I’ve just posted the first section and it’s a doozy. Read that first if you haven’t already, and let’s get discussing. In these commentaries I’ll talk about my writing process or just shout opinions at you. I’m not, like, a professional writer, but I’m having fun and I think I have something to contribute.
The first pages of a book are important. They set the tone for the whole piece and color the reader’s expectations for the rest of the book. To that end, the title of the section is made to grip the reader: Dan is Immolated in a Furnace. Who is Dan? Why is he being immolated in a furnace? Akayama DanJay is made to engage via curiosity. It is to be explored. The first section heading sets the stage for a dreamlike mystery.
In the first sentences Virgil Blue looks over an ocean and two small islands from his monastery on a larger island. Then he descends like a mist. Images of nature, especially mountains and clouds, will be repeated over and over again in different contexts throughout the book; we must start them early.
The characters discuss a cosmic journey with a matter-of-fact style which reinforces that surreal atmosphere and presents the reader with new names and concepts at a reasonable pace. There is not too much to absorb in one section, and it outlines our character’s goals and concerns.
I debated including the reference to Hitchhiker’s Guide to the Galaxy. I hope it conveys the “strap in for the ride” attitude I’m going for, where anything can happen, but I’m worried that it’s a bit on-the-nose. Maybe it won’t be in the final draft. When I read this at Seance, my campus writing club, a friend said they wanted to bring up HGttG when I had finished reading, but I had preempted him by mentioning it in the piece itself.
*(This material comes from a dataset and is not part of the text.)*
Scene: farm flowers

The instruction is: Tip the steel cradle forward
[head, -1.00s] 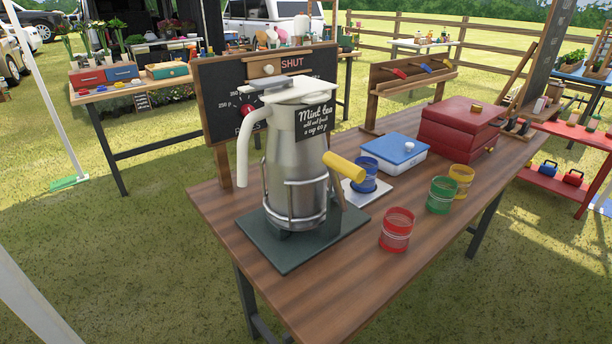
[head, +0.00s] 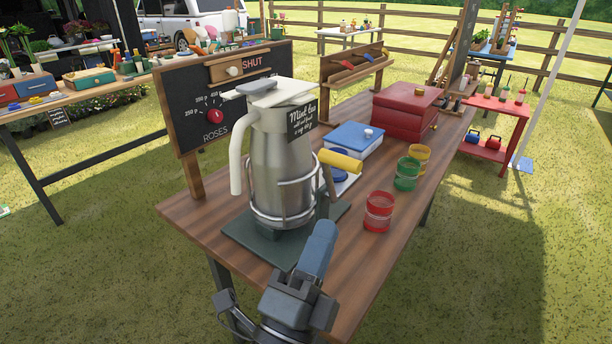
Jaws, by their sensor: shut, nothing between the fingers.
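The steel cradle (head: 284,224) is a wire frame around the lower half of a tall steel jug (head: 275,150). The jug stands upright, with a white handle on its left, a lid on top and a black "Mint tea" card on its side. A yellow cylindrical handle (head: 340,160) sticks out at the right of the cradle. A dark base plate (head: 240,236) lies under it. My gripper (head: 323,232) is shut and empty. It is in front of the plate's right front part, below the yellow handle; its gap to the cradle is hard to judge.
Red (head: 378,212), green (head: 407,174) and yellow (head: 420,155) cups stand right of the jug. A blue-lidded box (head: 354,138) and a red case (head: 405,115) stand behind. A chalkboard (head: 190,120) rises at the back left.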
I hope it got a laugh out of you, because I sure giggled when I wrote it. That’s generally a good sign.
During exploratory writing the deity these monks apparently worship was named “Mala.” Changing the name to “the Mountain” reduces the complexity of the system I’m teaching to the reader. It also hammers in the images I’m going to bring back again and again in stranger and stranger contexts.
I’m quite proud of how the ending comes as a shock even though it’s spoiled by the title of the section. We know Dan is to be immolated in that furnace, but the speed with which it occurs and the lack of reactions from the characters can come as a sucker-punch. When I read this to Seance there was panicked laughing, which I thought was the perfect reaction. My favorite line is Virgil Blue’s “I have never been good at saying goodbye.” To know Dan is to be burned alive with little more fanfare makes me think “wait, really?” each time I read it. It seals the deal on the dream-like atmosphere—couldn’t this be the end of a nightmare?
I’ve rewritten the first sections to paint a better picture of the monastery. It is a setting we revisit before the end of the book, so I want to make sure readers remember it when they see it and differentiate it from the other monasteries I might show them. In a story involving time-travel and alternate universes, readers need landmarks by which they may orient themselves spatially. I’ve put the monastery on the largest of three islands; when readers see islands again, they’ll be on the lookout.